■ **Task prompt**
Quote all of the entries word for word.

■ **Supplied material**
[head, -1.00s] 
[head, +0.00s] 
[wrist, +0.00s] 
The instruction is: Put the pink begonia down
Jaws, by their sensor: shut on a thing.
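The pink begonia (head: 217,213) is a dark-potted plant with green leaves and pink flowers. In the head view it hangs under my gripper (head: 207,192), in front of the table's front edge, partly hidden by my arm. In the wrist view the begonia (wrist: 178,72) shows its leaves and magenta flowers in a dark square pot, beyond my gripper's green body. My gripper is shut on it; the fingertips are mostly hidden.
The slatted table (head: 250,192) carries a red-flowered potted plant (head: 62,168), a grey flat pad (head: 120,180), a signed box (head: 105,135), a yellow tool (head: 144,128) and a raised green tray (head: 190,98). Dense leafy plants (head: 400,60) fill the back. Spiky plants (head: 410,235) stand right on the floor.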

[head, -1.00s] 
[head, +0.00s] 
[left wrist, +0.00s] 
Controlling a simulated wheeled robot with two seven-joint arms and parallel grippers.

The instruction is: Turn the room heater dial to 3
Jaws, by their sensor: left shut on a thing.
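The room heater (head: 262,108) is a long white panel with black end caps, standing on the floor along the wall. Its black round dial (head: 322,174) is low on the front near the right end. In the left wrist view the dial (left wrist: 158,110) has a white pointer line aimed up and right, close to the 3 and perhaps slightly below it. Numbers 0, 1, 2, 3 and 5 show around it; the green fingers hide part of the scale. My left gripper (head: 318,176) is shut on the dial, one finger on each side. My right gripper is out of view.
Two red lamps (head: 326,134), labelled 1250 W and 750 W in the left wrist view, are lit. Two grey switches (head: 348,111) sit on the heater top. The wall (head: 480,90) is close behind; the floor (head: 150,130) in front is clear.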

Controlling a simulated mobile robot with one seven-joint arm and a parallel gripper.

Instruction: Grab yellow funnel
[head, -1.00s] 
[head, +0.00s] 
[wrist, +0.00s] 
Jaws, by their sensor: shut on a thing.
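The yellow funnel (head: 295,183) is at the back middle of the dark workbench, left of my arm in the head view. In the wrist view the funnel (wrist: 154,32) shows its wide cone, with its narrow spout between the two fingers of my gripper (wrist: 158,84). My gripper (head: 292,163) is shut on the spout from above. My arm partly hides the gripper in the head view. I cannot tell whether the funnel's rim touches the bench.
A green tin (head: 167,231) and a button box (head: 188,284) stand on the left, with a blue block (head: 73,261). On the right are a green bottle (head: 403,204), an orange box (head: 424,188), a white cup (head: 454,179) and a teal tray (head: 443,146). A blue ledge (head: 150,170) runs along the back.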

■ **Exercise solution**
[head, -1.00s] 
[head, +0.00s] 
[wrist, +0.00s] 
The instruction is: Put the pink begonia down
Jaws, by their sensor: shut on a thing.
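The pink begonia (head: 217,213) is a dark-potted plant with green leaves and pink flowers. In the head view it hangs under my gripper (head: 207,192), in front of the table's front edge, partly hidden by my arm. In the wrist view the begonia (wrist: 178,72) shows its leaves and magenta flowers in a dark square pot, beyond my gripper's green body. My gripper is shut on it; the fingertips are mostly hidden.
The slatted table (head: 250,192) carries a red-flowered potted plant (head: 62,168), a grey flat pad (head: 120,180), a signed box (head: 105,135), a yellow tool (head: 144,128) and a raised green tray (head: 190,98). Dense leafy plants (head: 400,60) fill the back. Spiky plants (head: 410,235) stand right on the floor.

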[head, -1.00s] 
[head, +0.00s] 
[left wrist, +0.00s] 
Controlling a simulated wheeled robot with two seven-joint arms and parallel grippers.

The instruction is: Turn the room heater dial to 3
Jaws, by their sensor: left shut on a thing.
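The room heater (head: 262,108) is a long white panel with black end caps, standing on the floor along the wall. Its black round dial (head: 322,174) is low on the front near the right end. In the left wrist view the dial (left wrist: 158,110) has a white pointer line aimed up and right, close to the 3 and perhaps slightly below it. Numbers 0, 1, 2, 3 and 5 show around it; the green fingers hide part of the scale. My left gripper (head: 318,176) is shut on the dial, one finger on each side. My right gripper is out of view.
Two red lamps (head: 326,134), labelled 1250 W and 750 W in the left wrist view, are lit. Two grey switches (head: 348,111) sit on the heater top. The wall (head: 480,90) is close behind; the floor (head: 150,130) in front is clear.

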Controlling a simulated mobile robot with one seven-joint arm and a parallel gripper.

Instruction: Grab yellow funnel
[head, -1.00s] 
[head, +0.00s] 
[wrist, +0.00s] 
Jaws, by their sensor: shut on a thing.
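The yellow funnel (head: 295,183) is at the back middle of the dark workbench, left of my arm in the head view. In the wrist view the funnel (wrist: 154,32) shows its wide cone, with its narrow spout between the two fingers of my gripper (wrist: 158,84). My gripper (head: 292,163) is shut on the spout from above. My arm partly hides the gripper in the head view. I cannot tell whether the funnel's rim touches the bench.
A green tin (head: 167,231) and a button box (head: 188,284) stand on the left, with a blue block (head: 73,261). On the right are a green bottle (head: 403,204), an orange box (head: 424,188), a white cup (head: 454,179) and a teal tray (head: 443,146). A blue ledge (head: 150,170) runs along the back.

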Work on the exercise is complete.